Like many students, I was stuck in this limbo state of thought that allowed me to work incredibly well in structured and well-defined contexts while often struggling to think “outside of the box”. In structure, I am confident; in courses, I can envision success. In entrepreneurship, a field where you are at the helm of creation, I had no idea what I was doing.
After four years of learning business theory I thought it would be natural that I, being a business major, would easily be able to at least understand how to start a business. I was thrown into the deep end, the sharks were coming, and I was drowning. But it wasn’t the business theory I learned prior that got me above water, it was the help from our incredible mentors and what got me into SFU—my work ethic. For one of the first times in post-secondary, I felt like I was working on a project that not only expanded my scope of thought but allowed me to learn from a place of deep seeded motivated and passion. I was not working towards earning a top grade, I was working hard because I wanted to create something wonderful.
Tech e@SFU radically puts the project students are working on at the centre of the learning experience and lets students learn theories and practices that help them achieve their goals. Theory is only ever as good as your ability to put it into practice, and Tech e@SFU allowed me to put everything I have ever learned into a tangible context through a project that I am passionate about.
Considering higher education at a broader level, isn’t this the point of academia? What good is the knowledge you will gain in your degree if you cannot apply it to something you’re passionate about? Innovation needs be the foundation of the post-secondary business administration experience. I hope that we move towards helping our students break free from conventional thinking and provide them an even stronger foundation for which they can take a chance and dare to achieve more than just high grades.

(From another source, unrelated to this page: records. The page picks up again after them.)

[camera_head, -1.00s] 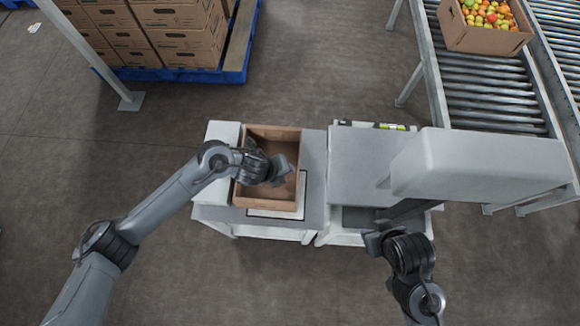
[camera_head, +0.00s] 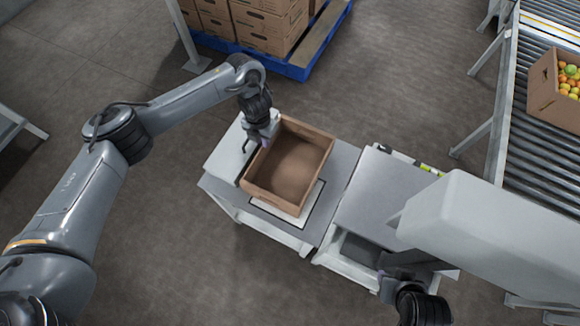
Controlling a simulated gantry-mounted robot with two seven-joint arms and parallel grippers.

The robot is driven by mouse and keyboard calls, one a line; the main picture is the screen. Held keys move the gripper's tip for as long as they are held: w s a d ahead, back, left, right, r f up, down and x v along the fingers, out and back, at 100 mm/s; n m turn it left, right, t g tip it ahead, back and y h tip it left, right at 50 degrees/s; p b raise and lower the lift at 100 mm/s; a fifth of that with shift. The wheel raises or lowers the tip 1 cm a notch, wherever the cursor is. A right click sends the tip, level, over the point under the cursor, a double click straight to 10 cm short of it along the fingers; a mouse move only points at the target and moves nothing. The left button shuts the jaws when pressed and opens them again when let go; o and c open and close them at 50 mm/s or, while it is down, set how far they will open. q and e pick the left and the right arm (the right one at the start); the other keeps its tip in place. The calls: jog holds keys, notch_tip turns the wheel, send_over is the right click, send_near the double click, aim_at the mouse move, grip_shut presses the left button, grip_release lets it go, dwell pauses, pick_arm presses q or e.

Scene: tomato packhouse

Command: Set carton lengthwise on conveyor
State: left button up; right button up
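An empty brown open-top carton (camera_head: 290,203) sits on a white plate (camera_head: 303,213) on the grey work table, its long sides slanting in the picture. My left gripper (camera_head: 254,158) is at the carton's upper left wall, pointing down. A dark finger shows along the outside of that wall; whether the fingers are closed on the wall is not clear. The roller conveyor (camera_head: 513,130) runs along the right side, apart from the carton. My right gripper (camera_head: 385,280) is low at the right, beside the table's near edge, partly out of clear view; its fingers cannot be made out.
Another carton (camera_head: 545,92) filled with tomatoes stands on the conveyor. A large white machine body (camera_head: 490,225) overhangs the right part of the table. Stacked cartons (camera_head: 262,28) stand on a blue pallet (camera_head: 292,68) at the back. Bare table top lies right of the carton.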

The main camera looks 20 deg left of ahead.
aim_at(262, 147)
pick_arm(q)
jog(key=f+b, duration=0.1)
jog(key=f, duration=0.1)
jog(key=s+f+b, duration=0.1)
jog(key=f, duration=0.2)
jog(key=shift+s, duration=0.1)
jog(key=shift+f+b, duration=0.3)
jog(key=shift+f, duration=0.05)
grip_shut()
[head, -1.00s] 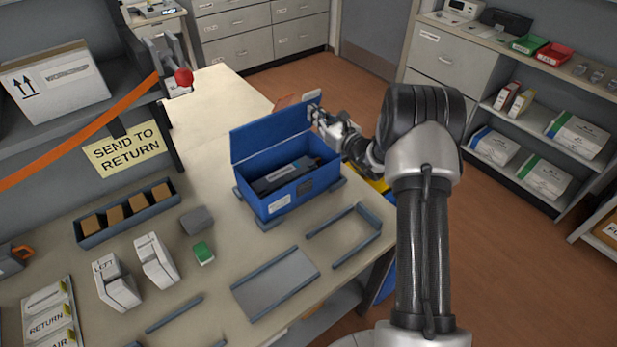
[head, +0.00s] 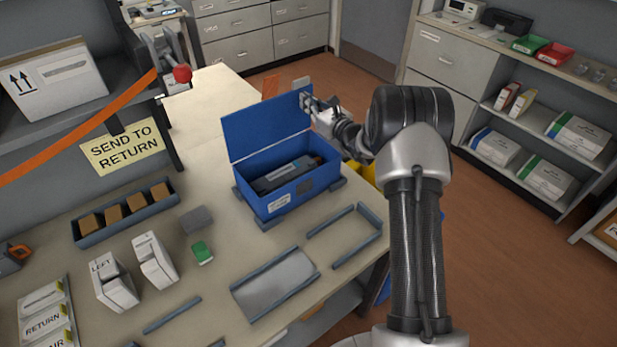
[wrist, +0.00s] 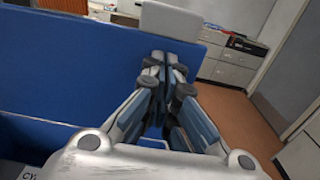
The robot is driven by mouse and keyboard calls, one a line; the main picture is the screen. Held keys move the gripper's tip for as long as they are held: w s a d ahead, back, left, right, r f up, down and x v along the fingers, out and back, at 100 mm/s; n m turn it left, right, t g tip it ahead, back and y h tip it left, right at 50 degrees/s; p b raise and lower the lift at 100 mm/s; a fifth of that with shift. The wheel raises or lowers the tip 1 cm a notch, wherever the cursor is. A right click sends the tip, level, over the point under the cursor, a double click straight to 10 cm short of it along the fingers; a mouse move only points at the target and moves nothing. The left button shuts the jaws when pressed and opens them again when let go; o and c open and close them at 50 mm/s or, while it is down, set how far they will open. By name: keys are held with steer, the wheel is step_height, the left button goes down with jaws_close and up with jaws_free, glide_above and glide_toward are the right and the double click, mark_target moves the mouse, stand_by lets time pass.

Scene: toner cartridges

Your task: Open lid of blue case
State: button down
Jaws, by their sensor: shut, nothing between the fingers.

Tony J. Vukasovic is a Bachelor in Business Administration candidate from the Beedie School of Business finishing his final year of studies. He is concentrating in Management Information Systems and Innovation & Entrepreneurship. In addition to achieving strong academic performance, he has competed on the international level in Hawaiian outrigger canoes and is the active President & CEO of local paddling club, Lotus Sports Club. Through SFU’s Technology Entrepreneurship@SFU program, he co-founded location-based analytics venture Locus Technology of which he serves as the Strategic Director.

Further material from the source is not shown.